*Aim*: Please repeat all of the lines that follow, exactly as written.
-----
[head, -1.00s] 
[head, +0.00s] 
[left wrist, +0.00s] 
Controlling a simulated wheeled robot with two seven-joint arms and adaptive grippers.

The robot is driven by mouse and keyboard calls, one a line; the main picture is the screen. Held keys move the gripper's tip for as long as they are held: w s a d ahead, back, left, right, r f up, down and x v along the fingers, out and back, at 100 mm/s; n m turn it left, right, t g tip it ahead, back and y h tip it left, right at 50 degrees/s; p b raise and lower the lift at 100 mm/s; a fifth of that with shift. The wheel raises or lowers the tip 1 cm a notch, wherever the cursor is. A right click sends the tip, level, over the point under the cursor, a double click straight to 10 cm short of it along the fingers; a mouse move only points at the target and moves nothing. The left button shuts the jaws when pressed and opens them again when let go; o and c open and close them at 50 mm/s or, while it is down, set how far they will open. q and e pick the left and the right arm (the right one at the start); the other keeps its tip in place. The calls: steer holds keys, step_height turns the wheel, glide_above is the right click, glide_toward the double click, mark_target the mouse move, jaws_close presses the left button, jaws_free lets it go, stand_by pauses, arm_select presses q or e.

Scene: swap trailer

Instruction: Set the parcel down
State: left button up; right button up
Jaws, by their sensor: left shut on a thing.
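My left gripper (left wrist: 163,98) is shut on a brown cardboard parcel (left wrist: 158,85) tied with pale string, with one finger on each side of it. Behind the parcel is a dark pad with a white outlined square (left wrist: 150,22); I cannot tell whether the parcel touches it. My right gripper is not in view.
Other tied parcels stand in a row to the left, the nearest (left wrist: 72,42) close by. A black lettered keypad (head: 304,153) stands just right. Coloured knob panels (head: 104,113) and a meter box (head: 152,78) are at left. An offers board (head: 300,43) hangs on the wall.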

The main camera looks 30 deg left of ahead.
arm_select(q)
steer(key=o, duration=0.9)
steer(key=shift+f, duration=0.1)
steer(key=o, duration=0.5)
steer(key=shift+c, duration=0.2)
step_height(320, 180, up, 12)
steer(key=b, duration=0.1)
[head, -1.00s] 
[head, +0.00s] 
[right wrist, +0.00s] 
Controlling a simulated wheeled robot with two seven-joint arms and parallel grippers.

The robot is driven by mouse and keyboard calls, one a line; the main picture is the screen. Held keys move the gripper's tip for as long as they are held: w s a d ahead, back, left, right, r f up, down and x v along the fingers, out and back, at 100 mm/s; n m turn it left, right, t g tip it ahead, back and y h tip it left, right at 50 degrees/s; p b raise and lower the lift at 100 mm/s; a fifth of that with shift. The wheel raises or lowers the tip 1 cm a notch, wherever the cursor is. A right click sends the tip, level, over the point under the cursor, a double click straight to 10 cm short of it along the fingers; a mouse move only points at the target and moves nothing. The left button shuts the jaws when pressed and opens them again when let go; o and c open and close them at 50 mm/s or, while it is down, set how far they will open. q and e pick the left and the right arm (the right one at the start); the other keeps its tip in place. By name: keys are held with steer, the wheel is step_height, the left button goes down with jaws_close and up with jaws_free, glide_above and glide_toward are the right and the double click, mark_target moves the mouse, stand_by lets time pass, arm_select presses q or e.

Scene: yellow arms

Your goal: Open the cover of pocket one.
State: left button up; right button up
-----
*Response*:
[head, -1.00s] 
[head, +0.00s] 
[left wrist, +0.00s] 
Controlling a simulated wheeled robot with two seven-joint arms and adaptive grippers.

The robot is driven by mouse and keyboard calls, one a line; the main picture is the screen. Held keys move the gripper's tip for as long as they are held: w s a d ahead, back, left, right, r f up, down and x v along the fingers, out and back, at 100 mm/s; n m turn it left, right, t g tip it ahead, back and y h tip it left, right at 50 degrees/s; p b raise and lower the lift at 100 mm/s; a fifth of that with shift. The wheel raises or lowers the tip 1 cm a notch, wherever the cursor is. A right click sends the tip, level, over the point under the cursor, a double click straight to 10 cm short of it along the fingers; a mouse move only points at the target and moves nothing. The left button shuts the jaws when pressed and opens them again when let go; o and c open and close them at 50 mm/s or, while it is down, set how far they will open. q and e pick the left and the right arm (the right one at the start); the other keeps its tip in place. The calls: steer holds keys, step_height turns the wheel, glide_above is the right click, glide_toward the double click, mark_target the mouse move, jaws_close presses the left button, jaws_free lets it go, stand_by pauses, arm_select presses q or e.

Scene: swap trailer

Instruction: Set the parcel down
State: left button up; right button up
Jaws, by their sensor: left shut on a thing.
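My left gripper (left wrist: 163,98) is shut on a brown cardboard parcel (left wrist: 158,85) tied with pale string, with one finger on each side of it. Behind the parcel is a dark pad with a white outlined square (left wrist: 150,22); I cannot tell whether the parcel touches it. My right gripper is not in view.
Other tied parcels stand in a row to the left, the nearest (left wrist: 72,42) close by. A black lettered keypad (head: 304,153) stands just right. Coloured knob panels (head: 104,113) and a meter box (head: 152,78) are at left. An offers board (head: 300,43) hangs on the wall.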

The main camera looks 30 deg left of ahead.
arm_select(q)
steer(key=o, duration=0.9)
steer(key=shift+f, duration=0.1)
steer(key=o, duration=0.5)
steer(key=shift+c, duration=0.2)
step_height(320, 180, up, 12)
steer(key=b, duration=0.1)
[head, -1.00s] 
[head, +0.00s] 
[right wrist, +0.00s] 
Controlling a simulated wheeled robot with two seven-joint arms and parallel grippers.

The robot is driven by mouse and keyboard calls, one a line; the main picture is the screen. Held keys move the gripper's tip for as long as they are held: w s a d ahead, back, left, right, r f up, down and x v along the fingers, out and back, at 100 mm/s; n m turn it left, right, t g tip it ahead, back and y h tip it left, right at 50 degrees/s; p b raise and lower the lift at 100 mm/s; a fifth of that with shift. The wheel raises or lowers the tip 1 cm a notch, wherever the cursor is. A right click sends the tip, level, over the point under the cursor, a double click straight to 10 cm short of it along the fingers; a mouse move only points at the target and moves nothing. The left button shuts the jaws when pressed and opens them again when let go; o and c open and close them at 50 mm/s or, while it is down, set how far they will open. q and e pick the left and the right arm (the right one at the start); the other keeps its tip in place. By name: keys are held with steer, the wheel is step_height, the left button goes down with jaws_close and up with jaws_free, glide_above and glide_toward are the right and the double click, mark_target moves the mouse, stand_by lets time pass, arm_select presses q or e.

Scene: yellow arms

Your goal: Open the cover of pocket one.
State: left button up; right button up

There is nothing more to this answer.